[START DATA PROVIDED]
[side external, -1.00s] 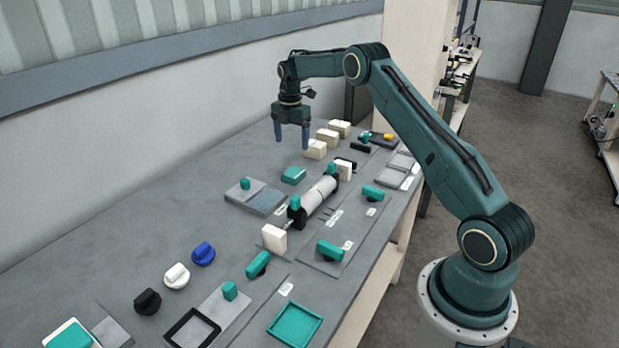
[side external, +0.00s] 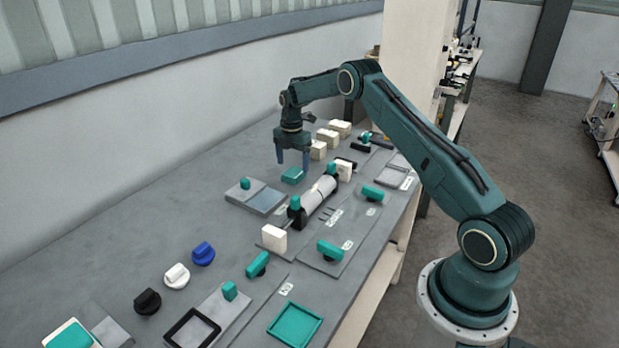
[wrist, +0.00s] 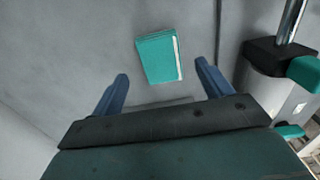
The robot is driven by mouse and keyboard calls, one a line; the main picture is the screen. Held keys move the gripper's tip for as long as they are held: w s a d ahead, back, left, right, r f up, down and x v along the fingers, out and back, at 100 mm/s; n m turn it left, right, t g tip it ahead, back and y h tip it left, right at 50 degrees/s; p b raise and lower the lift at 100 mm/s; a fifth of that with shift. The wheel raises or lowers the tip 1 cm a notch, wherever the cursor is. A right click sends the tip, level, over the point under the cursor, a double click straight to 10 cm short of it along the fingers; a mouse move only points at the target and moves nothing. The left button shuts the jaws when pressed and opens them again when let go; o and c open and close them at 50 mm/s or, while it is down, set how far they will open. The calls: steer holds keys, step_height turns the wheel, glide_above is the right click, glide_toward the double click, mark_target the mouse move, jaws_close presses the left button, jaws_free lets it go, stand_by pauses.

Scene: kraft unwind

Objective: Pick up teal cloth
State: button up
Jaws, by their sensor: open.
[END DATA PROVIDED]
__GIVEN REQUEST__. Retype, exactly and only, the lines running from the one with "Objective: Pick up teal cloth" through the final line of the listing above.

__TASK ANSWER__.
Objective: Pick up teal cloth
State: button up
Jaws, by their sensor: open.

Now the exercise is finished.